Calcutta
Page 20
A newly created landscape engenders new names: this must be as true of India post-globalisation as it once was of earth. The Bible tells us how Adam, after his entry into Eden, went about naming the animals. But it doesn’t tell us if he named them correctly—if what he called a “horse,” for instance, was really a horse. Perhaps the Bible doesn’t remark upon this because it didn’t really matter. And something very similar is happening in the “new India.”
My wife and I once slipped into an expensive restaurant in the Taj Hotel in Bombay during a visit. The experience I had there isn’t unrelated to what I’ve just described above, and possesses some of the characteristic resonances of life in the “new India” (most of these post-globalisation epiphanies arise from eating out).
I found ginger pudding on the menu: one of my favourites, a fragrant piece of colonial stodge, available once in some schools and now in a club or two but hardly on a restaurant menu. Though it was teatime, I ordered one with alacrity.
The waiter brought me a pudding encircled by thin white single cream. I scooped a section up greedily, already made nervous by the numerous raisins in it, and snapped it up.
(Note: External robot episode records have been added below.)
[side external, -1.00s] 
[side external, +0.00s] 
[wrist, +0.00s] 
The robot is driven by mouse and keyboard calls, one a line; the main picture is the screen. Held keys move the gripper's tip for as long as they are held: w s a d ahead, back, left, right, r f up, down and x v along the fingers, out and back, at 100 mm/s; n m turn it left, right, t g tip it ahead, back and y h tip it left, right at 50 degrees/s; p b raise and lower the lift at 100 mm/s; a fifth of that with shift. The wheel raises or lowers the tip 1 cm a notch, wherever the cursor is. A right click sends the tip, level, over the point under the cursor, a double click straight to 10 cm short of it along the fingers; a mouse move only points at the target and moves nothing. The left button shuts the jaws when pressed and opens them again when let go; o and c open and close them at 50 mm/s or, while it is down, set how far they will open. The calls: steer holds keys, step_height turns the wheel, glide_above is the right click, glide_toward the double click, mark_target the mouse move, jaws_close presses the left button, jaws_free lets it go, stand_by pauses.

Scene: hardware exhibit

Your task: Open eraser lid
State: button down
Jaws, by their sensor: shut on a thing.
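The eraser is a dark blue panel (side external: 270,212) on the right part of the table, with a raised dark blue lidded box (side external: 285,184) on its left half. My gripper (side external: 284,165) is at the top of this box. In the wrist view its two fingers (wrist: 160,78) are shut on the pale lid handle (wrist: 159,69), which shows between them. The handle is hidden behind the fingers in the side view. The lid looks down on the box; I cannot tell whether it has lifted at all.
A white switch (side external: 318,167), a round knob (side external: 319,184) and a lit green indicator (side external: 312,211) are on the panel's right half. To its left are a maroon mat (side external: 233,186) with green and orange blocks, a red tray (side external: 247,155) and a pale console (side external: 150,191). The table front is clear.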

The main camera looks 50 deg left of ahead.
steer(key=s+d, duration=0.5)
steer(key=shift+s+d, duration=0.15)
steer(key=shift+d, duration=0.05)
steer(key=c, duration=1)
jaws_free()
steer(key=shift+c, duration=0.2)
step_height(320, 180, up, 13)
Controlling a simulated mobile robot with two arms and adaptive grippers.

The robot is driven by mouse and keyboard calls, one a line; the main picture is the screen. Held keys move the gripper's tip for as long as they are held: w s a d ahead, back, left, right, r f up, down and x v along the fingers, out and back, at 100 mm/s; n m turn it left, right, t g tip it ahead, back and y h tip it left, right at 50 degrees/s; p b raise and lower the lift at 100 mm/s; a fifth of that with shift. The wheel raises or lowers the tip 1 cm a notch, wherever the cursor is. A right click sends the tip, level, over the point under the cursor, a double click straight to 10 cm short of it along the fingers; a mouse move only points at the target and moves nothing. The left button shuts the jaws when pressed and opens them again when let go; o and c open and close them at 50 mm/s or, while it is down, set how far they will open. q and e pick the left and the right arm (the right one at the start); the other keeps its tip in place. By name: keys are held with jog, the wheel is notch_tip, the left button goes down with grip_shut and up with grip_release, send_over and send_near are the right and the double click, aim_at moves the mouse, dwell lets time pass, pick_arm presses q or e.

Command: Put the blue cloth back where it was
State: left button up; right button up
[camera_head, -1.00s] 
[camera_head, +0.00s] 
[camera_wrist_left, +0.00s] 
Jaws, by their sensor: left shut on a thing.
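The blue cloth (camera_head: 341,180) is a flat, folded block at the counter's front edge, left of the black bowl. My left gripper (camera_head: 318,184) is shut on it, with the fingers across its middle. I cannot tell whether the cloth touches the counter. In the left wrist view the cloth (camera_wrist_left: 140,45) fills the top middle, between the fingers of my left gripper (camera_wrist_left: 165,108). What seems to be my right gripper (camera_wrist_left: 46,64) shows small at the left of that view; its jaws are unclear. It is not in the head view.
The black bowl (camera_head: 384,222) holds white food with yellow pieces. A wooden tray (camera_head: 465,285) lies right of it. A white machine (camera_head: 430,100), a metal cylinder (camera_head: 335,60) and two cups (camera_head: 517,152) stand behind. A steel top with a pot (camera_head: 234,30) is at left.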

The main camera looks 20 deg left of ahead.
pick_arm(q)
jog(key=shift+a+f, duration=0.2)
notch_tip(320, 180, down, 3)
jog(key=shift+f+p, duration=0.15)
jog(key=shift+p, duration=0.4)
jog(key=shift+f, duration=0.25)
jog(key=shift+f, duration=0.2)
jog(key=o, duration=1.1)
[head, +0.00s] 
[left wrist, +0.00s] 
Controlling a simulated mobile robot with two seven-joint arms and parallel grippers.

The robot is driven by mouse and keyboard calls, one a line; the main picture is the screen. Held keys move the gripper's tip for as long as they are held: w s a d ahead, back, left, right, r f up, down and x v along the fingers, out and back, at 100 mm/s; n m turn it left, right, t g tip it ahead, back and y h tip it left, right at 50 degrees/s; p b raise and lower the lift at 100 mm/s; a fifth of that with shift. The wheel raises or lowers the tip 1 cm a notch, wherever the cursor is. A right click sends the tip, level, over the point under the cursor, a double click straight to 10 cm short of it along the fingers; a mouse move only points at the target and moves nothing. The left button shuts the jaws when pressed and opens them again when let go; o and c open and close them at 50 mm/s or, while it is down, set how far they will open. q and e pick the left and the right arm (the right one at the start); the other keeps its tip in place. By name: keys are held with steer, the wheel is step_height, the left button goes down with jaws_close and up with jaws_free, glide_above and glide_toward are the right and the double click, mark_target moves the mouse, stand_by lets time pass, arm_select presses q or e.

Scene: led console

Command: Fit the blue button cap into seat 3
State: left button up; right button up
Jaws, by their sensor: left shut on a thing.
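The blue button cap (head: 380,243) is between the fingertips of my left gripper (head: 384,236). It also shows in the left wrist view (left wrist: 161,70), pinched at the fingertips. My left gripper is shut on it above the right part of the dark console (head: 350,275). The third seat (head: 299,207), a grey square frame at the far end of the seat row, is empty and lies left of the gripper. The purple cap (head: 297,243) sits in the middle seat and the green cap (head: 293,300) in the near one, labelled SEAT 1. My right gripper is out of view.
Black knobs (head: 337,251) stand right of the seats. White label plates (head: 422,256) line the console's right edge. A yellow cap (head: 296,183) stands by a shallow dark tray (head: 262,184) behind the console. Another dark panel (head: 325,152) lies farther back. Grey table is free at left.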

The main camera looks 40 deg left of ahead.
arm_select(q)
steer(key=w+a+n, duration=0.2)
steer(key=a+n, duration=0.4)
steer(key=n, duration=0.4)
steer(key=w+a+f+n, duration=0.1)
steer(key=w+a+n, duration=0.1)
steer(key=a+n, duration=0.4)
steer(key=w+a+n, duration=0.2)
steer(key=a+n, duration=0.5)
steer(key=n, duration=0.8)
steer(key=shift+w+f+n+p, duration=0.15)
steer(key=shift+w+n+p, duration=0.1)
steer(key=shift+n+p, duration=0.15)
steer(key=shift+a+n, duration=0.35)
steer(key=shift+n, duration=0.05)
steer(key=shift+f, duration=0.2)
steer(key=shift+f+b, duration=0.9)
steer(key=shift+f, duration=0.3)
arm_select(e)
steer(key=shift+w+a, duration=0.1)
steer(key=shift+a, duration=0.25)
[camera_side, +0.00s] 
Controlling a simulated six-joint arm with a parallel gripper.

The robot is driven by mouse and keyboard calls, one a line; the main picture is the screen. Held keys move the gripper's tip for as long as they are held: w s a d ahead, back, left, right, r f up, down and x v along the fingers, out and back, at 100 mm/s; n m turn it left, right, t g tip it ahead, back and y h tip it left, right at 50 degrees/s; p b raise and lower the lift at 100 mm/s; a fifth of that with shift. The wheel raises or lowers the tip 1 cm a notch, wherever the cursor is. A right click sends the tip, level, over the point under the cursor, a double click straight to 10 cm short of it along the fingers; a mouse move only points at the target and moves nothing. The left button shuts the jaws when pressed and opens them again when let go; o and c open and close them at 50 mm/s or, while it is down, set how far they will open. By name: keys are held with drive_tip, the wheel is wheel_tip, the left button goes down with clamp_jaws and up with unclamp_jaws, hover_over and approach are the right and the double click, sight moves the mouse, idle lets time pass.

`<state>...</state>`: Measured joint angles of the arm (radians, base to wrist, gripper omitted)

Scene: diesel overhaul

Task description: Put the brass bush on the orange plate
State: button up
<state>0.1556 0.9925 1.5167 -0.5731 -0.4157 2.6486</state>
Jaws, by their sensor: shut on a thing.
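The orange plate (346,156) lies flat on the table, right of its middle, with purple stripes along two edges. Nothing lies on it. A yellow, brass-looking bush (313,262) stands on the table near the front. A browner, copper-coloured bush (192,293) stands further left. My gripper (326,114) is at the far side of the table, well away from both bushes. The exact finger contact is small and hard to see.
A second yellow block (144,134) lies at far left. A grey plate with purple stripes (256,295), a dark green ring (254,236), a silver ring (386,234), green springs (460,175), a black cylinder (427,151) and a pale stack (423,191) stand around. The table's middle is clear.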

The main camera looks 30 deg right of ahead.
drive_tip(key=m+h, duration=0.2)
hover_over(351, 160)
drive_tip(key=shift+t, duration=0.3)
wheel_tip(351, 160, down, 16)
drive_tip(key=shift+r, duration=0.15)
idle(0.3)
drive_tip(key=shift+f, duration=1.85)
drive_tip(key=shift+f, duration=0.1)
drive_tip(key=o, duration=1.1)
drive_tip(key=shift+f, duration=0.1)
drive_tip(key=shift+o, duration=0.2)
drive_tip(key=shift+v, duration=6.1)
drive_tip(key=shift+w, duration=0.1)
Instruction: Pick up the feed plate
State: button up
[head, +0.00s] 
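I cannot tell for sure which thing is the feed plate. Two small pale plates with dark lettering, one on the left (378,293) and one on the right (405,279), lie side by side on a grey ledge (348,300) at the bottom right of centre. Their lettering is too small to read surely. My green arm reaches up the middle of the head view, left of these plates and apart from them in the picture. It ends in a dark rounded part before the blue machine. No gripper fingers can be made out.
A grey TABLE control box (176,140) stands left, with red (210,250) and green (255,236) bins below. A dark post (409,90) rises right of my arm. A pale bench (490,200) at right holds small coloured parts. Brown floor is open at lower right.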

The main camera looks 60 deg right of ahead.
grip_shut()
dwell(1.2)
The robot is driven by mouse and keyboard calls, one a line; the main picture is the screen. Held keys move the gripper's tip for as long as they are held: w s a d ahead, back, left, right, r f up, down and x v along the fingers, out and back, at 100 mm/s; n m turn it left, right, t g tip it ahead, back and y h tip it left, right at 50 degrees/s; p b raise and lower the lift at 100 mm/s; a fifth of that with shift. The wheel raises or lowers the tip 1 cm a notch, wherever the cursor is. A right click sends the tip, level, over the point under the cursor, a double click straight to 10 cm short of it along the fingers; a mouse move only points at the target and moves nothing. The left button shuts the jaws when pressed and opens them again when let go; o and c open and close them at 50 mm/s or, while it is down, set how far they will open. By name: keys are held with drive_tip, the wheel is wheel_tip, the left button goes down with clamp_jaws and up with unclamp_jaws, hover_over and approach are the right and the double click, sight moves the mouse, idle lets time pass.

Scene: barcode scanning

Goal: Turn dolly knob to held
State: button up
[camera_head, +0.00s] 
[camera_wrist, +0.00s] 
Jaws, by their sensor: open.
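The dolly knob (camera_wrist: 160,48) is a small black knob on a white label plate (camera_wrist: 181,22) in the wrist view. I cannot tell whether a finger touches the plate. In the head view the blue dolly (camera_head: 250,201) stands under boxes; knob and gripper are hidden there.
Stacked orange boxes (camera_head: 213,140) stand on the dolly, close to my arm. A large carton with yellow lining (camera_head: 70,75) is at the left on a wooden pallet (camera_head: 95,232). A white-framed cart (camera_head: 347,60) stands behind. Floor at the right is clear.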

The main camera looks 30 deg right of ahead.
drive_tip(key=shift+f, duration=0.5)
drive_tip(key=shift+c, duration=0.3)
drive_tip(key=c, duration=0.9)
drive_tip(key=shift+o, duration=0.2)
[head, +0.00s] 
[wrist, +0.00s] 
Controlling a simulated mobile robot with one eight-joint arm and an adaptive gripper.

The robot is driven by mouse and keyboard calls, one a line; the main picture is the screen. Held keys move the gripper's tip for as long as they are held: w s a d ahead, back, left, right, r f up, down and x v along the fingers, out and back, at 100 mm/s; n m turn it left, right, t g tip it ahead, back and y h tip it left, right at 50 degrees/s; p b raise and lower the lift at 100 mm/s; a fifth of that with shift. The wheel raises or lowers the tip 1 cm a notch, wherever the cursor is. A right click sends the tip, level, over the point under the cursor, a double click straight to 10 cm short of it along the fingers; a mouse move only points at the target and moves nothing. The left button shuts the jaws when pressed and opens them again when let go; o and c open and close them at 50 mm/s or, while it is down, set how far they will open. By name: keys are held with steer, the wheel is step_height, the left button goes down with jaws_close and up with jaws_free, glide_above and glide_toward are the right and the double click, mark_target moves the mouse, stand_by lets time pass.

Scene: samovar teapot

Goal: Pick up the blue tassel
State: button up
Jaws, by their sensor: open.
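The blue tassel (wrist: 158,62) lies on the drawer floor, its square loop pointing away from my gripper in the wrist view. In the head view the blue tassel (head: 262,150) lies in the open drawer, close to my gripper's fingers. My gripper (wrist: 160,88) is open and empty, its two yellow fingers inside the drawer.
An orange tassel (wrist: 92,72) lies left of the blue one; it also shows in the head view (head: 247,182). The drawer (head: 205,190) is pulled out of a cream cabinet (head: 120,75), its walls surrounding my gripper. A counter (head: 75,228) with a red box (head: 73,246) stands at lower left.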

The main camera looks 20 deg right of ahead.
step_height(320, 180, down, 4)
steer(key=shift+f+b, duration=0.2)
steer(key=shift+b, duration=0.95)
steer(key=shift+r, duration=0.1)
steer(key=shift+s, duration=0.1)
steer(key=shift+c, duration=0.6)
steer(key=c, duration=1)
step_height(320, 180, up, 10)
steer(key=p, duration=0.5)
I called the waiter.
“This isn’t ginger pudding,” I said to him. “It’s Christmas pudding.” It was early January; no hint of ginger on my palate. The waiter stood before me with an old stoic calm; then, as if he’d understood, he nodded. If I, a customer of the “new India,” had named the pudding “Christmas pudding,” he, a mere attendant in Eden, wasn’t going to argue it was something else. With an apathetic dignity, making no comment on my wastefulness, he lifted up the plate and left.
He returned with another plate of pudding that looked identical to the previous one.
“Ginger pudding, sir,” he said, smiling.
I looked at it with apprehension. It could be, I said to my wife before transferring a spoonful mouthward, that the Bombay Taj ensures that both Christmas and ginger puddings look exactly like each other.
I called the waiter. He approached me as he would a violent lunatic, warily but deferentially.
“It’s still Christmas pudding,” I said. I made a supercilious remark of which, in retrospect, I’m ashamed—but maybe the context justifies, or at least exculpates, it: “Do you know there’s a difference between Christmas and ginger pudding?” My trouble is that my weakness for ginger pudding is matched by my distaste for Christmas pudding. Anyway, the Taj charges its customers a high price for what it puts on its menu. Was there a secret falling out, in India, between chefs and customers? Had the former realised that the “new Indian” was incapable of tasting what he or she ate? And had Indian chefs, consequently, embarked quietly on a deliberate plan of mystification—quite distinct, for instance, from the low-cholesterol crusades that many Western chefs are busy with?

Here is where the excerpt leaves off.